A couple of weeks ago, I posted my woes about the current Flickr Uploader (v 3.2.1) and ended up patching it myself. Now, there's a new better maintained version already in Flickr's App Garden. I wish the Flickr staff would test it and make it an official version.

Direct download link here.

Application page here.

Update: I tried it out and it works very well! I love the photo zoom slider feature on it.

Sunday, September 19, 2010

Flickr Uploadr for Mac OS X - fixed


I upload all my Flickr photos using Flickr Uploadr for the Mac v3.2.1. Things had been working fine until two days ago. On September 18th, Flickr Uploadr crashed upon launch. Every time I tried to launch it, it would crash within five seconds. I use Mac OS X Snow Leopard 10.6.4. I am pretty sure that it wasn't the software update that broke it, but something else.

I tried all the usual "software first-aid". Delete preferences, caches, application support settings. Re-install the application. Nothing worked. In fact, Flickr Uploadr would crash even before it signed into Flickr!

I wasted almost 12 hours over a period of two days trying to figure out how to fix things. Flickr Uploadr is Flickr's recommended desktop uploader of choice. However, they haven't updated the tool since June 2009. The only documentation that exists is in form of users pouring their woes out on Flickr forums. I loathe forums. One has to sift through piles of clueless rubbish to actually figure out what the proper issue is. And then, there's a 5% chance that the forum will have a proper solution in it.

Here is a forum thread where other users have complained about the same problem.

Flickr staff have washed their hands off the project with the following statement:

The desktop Uploadr is not in active development at this time, so it might be best to try one of the 3rd party applications in the App Garden if you would prefer to use a desktop client rather than our web uploaders
I decided to look under the hood and try to fix things myself. After some debugging, I realised that the component at fault was XULrunner - a framework upon which Flickr Uploadr is built. I then replaced the XULrunner framework with the latest version (v1.9.2 as of this writing).

And to help out Mac users in the Flickr community who are heavily dependent upon Flickr Uploadr, I have created a ZIP file of my "stabililzed" Flickr Uploadr which can be downloaded from:

http://saumil.net/howto/flickruploadr/Flickr_Uploadr_saumil19092010.zip

Unzip the file and copy the Flickr Uploadr App into your Applications Folder. Hopefully, it should work. Note - this application has only been tested on my Mac (Mac OS X 10.6.4 - Intel). I would appreciate it if you can confirm whether this works or not.

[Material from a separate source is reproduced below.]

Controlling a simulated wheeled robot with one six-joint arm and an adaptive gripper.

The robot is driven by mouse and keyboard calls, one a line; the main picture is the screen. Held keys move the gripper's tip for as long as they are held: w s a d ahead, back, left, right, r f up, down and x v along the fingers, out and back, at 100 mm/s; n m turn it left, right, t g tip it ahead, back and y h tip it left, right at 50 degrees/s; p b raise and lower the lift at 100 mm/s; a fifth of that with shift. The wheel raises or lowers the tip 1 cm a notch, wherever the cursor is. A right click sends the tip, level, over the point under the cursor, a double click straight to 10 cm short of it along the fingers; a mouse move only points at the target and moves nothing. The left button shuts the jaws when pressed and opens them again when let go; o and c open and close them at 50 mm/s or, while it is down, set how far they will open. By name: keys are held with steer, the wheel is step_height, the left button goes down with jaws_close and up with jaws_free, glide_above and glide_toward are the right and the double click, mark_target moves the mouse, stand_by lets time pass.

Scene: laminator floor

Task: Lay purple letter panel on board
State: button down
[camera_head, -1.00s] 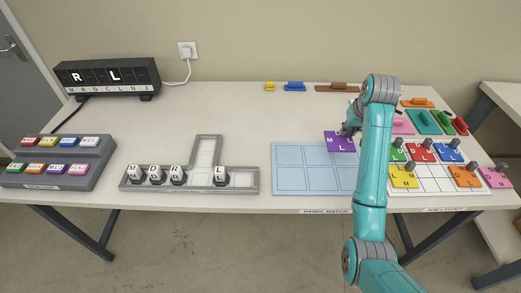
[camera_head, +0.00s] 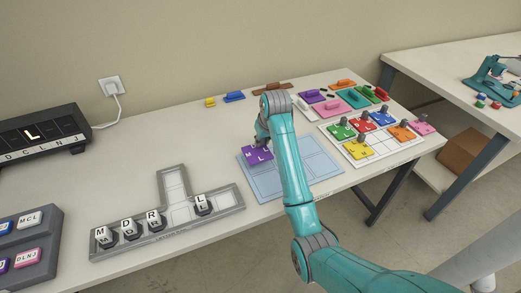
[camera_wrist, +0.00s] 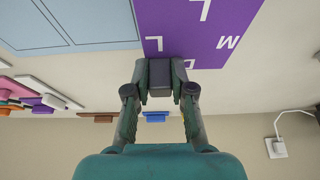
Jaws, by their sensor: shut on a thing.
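The purple letter panel (camera_head: 257,154), with white letters on it, is in my gripper (camera_head: 262,141) in the head view. It appears over the far left corner of the light blue board (camera_head: 267,186). I cannot tell whether it touches the board. In the wrist view my gripper (camera_wrist: 160,82) is shut on the panel's dark knob, and the purple panel (camera_wrist: 205,25) fills the upper right. The board (camera_wrist: 90,18) shows beside it at upper left. My arm hides part of the board in the head view.
A white layout board (camera_head: 381,147) with several coloured letter panels stands to the right. Loose coloured panels, including a teal one (camera_head: 354,98), lie behind it. A grey tray (camera_head: 175,184) with letter blocks is at left. A second table (camera_head: 430,62) stands at far right.

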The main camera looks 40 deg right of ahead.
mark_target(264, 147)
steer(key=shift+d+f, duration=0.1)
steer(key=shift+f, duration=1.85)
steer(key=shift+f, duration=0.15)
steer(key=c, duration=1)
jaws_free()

Wednesday, January 20, 2010

iPhoto Flickr and Geo-location

Today I tried using iPhoto 09's built in Flickr upload feature. Setup was easy. I had to add iPhoto as a trusted application in my Flickr account, which was automatically prompted for when I enabled the Flickr upload feature.

After uploading my first set of photos, I noticed that the geographic location data associated with the pictures didn't make it to Flickr. Upon searching, I found that I needed to enable Flickr to "Automagically import GPS information as geo data" in my account settings. Once that was done, Flickr picked up iPhoto's location data from the pictures.

Sunday, November 29, 2009

Firefox 3.5/3.6 Color management - a step backwards

For whatever stupid reason, Firefox 3.5 and the upcoming 3.6 beta have decided to drop proper ICC4 colour management in their rendering engines. Firefox 3.5 only supports ICC2, and apparently, ICC4 support is still missing from Firefox 3.6.

So there we are, back to mismatched colours, back to the dull shades, back to what IE used to show. I personally have no idea why the "geniuses" at Mozilla decided to take this step backwards, and I don't think they're going to do anything about it either. Their reason states that the new colour management engine - QCMS - doesn't support ICC4 yet. Sadly, the thread states that it is "solved and closed". Far from it. So, we shall have to wait until the QCMS engine matures to something that was working quite well for the past few years.